What you are asked to do
Give only a count of the lines that include the string "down".

Listed entries
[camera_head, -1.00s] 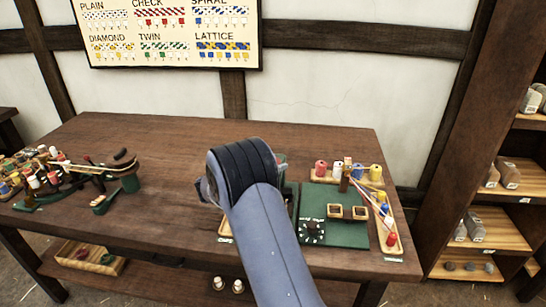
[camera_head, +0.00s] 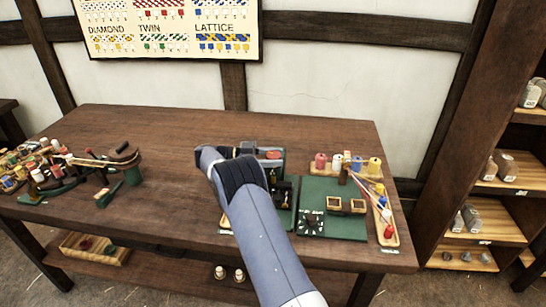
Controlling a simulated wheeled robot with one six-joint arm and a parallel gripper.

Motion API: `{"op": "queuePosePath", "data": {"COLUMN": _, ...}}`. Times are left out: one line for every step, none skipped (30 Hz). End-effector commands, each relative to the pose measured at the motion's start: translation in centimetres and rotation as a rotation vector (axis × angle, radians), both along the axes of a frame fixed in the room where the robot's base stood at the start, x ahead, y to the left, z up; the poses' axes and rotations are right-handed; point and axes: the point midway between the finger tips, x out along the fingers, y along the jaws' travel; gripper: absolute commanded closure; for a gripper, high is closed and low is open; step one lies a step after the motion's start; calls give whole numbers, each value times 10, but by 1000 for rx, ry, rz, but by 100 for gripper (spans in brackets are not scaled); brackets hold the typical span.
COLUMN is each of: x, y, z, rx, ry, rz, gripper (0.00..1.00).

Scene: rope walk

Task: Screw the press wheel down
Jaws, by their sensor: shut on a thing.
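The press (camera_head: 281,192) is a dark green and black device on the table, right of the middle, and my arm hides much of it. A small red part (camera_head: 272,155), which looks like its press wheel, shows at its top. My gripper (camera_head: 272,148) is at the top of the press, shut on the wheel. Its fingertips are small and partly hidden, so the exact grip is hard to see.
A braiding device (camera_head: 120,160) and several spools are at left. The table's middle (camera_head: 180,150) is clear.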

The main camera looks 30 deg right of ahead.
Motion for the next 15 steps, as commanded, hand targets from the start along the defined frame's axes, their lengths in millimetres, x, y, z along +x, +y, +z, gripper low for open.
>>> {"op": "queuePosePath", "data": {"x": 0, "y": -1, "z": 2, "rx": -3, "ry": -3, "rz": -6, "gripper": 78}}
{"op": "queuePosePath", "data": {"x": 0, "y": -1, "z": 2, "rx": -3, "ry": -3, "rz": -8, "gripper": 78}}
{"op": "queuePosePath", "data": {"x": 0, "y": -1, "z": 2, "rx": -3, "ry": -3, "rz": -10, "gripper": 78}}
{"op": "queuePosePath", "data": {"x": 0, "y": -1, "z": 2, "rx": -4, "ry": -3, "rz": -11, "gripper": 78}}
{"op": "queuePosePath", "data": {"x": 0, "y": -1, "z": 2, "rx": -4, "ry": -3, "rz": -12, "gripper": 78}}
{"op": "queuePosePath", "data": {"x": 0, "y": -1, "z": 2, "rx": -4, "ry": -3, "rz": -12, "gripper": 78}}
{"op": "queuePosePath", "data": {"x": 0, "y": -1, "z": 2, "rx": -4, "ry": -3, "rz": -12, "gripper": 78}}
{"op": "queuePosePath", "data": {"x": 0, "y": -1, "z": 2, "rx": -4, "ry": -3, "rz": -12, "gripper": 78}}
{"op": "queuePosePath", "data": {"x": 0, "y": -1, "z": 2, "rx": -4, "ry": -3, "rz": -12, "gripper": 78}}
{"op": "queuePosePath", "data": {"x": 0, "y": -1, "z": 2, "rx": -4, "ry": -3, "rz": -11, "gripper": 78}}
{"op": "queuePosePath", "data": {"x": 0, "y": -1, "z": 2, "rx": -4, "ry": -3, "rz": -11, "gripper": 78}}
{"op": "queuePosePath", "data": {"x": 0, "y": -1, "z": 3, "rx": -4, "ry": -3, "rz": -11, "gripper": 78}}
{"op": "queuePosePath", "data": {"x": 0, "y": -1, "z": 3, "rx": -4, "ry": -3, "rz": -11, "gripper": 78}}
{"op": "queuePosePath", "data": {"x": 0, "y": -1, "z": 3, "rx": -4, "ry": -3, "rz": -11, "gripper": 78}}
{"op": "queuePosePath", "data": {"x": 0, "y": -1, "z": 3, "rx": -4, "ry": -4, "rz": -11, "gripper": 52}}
...
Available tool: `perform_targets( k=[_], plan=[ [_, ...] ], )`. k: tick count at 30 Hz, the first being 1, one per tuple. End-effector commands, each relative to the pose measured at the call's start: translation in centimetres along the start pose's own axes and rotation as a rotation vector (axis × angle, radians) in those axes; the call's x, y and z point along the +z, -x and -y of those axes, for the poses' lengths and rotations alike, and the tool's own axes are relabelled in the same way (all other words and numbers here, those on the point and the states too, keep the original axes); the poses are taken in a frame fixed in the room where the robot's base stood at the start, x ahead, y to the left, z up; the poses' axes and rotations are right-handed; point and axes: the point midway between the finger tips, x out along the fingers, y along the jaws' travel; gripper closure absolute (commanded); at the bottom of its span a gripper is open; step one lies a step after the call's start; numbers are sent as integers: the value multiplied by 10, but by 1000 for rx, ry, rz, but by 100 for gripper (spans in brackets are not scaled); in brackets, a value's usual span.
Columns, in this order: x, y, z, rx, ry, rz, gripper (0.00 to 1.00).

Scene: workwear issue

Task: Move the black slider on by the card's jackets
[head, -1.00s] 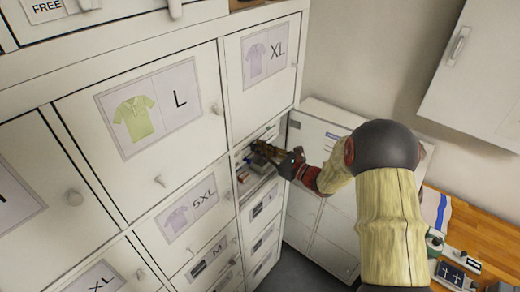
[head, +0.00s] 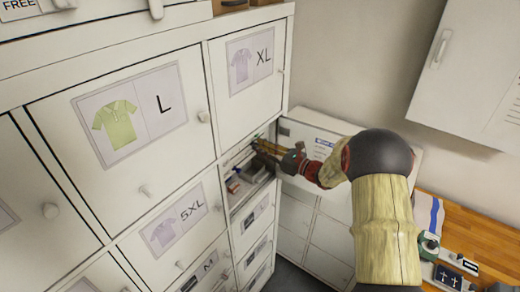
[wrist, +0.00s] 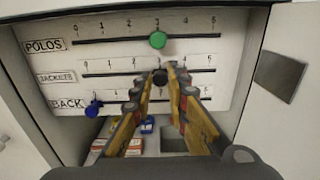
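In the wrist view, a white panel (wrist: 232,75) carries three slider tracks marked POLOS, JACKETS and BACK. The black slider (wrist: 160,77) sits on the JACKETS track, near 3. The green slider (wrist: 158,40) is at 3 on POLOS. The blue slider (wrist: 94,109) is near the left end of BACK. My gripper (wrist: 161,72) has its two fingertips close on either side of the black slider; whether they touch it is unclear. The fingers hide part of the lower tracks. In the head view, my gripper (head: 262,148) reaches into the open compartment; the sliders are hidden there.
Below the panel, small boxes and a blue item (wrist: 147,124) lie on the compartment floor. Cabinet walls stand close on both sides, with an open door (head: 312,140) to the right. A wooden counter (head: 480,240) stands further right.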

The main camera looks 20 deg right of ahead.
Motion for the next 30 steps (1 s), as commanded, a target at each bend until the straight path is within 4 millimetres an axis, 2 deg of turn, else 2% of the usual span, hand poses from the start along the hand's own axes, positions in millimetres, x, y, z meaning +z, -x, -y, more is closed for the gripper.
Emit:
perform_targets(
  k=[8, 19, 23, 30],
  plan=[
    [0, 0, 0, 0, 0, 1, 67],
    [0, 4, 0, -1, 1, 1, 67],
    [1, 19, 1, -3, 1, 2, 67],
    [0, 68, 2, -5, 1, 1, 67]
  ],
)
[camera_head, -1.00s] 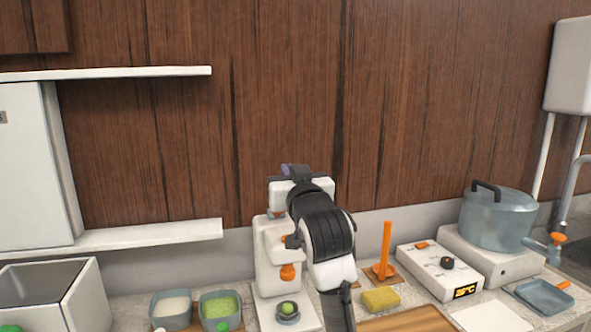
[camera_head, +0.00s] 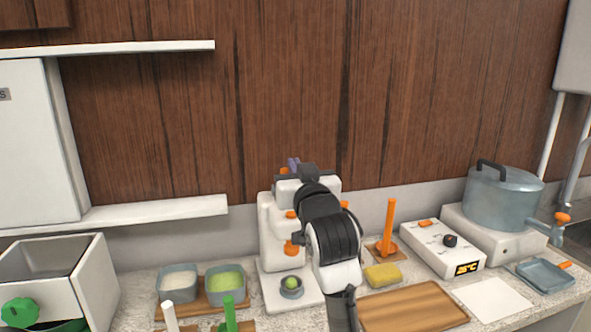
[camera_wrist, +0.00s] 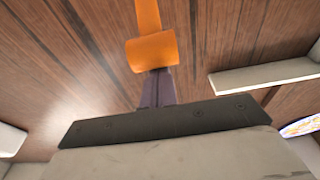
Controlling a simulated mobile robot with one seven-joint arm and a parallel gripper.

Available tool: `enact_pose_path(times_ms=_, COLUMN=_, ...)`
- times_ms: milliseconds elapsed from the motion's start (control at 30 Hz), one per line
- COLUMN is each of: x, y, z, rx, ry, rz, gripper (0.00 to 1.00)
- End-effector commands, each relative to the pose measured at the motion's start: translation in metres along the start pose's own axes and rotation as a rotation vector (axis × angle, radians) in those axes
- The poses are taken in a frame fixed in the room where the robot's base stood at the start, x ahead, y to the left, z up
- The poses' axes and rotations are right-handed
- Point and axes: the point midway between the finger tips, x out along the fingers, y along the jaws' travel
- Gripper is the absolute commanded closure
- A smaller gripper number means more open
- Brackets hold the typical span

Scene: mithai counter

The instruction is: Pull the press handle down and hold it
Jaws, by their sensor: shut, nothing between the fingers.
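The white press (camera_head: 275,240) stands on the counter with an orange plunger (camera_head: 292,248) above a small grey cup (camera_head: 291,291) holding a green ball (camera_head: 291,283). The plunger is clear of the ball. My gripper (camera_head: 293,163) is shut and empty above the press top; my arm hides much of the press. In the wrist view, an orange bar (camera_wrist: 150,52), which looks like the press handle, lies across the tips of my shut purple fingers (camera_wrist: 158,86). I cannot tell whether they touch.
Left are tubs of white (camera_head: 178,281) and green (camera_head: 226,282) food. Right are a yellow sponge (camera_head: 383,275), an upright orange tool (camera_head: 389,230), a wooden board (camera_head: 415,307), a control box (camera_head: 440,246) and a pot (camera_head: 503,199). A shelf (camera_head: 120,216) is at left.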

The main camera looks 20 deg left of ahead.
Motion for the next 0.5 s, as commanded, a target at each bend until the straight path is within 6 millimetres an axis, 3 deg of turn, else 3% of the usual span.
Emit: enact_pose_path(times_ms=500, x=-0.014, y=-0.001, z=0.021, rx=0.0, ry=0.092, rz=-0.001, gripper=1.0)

Answer to the problem
2